A line counts if it contains the word "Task" at least once. State how many such lines the records contain, giving the number alone.
-.-.-
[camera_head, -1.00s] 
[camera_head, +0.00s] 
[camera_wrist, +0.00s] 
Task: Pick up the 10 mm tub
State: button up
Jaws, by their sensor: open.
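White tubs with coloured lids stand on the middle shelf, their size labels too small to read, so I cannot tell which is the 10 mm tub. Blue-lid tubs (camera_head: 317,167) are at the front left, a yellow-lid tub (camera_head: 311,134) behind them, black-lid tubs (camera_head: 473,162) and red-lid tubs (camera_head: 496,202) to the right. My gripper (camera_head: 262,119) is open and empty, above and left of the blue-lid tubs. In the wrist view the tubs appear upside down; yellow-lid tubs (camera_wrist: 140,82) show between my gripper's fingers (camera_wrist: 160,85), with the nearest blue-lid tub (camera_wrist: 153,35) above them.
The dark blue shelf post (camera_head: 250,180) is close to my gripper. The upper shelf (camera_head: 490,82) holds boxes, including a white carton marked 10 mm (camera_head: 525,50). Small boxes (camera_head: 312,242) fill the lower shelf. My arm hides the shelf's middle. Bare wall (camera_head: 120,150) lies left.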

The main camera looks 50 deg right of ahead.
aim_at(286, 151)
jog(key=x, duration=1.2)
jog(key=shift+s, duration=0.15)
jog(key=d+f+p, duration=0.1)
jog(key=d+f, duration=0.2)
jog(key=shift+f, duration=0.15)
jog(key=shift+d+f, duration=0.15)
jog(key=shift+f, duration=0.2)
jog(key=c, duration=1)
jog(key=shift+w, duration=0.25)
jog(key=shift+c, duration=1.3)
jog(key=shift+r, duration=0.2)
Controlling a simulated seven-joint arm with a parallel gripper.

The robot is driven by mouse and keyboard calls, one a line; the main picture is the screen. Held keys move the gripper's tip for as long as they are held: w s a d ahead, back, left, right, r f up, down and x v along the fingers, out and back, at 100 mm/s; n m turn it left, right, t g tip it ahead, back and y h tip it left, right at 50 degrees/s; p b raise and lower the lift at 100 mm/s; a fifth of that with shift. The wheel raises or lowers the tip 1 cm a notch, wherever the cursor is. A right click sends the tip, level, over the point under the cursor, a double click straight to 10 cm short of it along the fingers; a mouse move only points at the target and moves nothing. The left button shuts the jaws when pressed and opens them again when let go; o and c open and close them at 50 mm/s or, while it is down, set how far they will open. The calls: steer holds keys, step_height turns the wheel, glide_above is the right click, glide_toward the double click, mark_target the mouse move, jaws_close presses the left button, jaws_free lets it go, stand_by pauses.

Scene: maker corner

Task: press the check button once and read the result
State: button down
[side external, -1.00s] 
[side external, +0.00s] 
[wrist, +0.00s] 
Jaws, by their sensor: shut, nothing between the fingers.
-.-.-
- [REPLY TO THE EXERCISE]:
2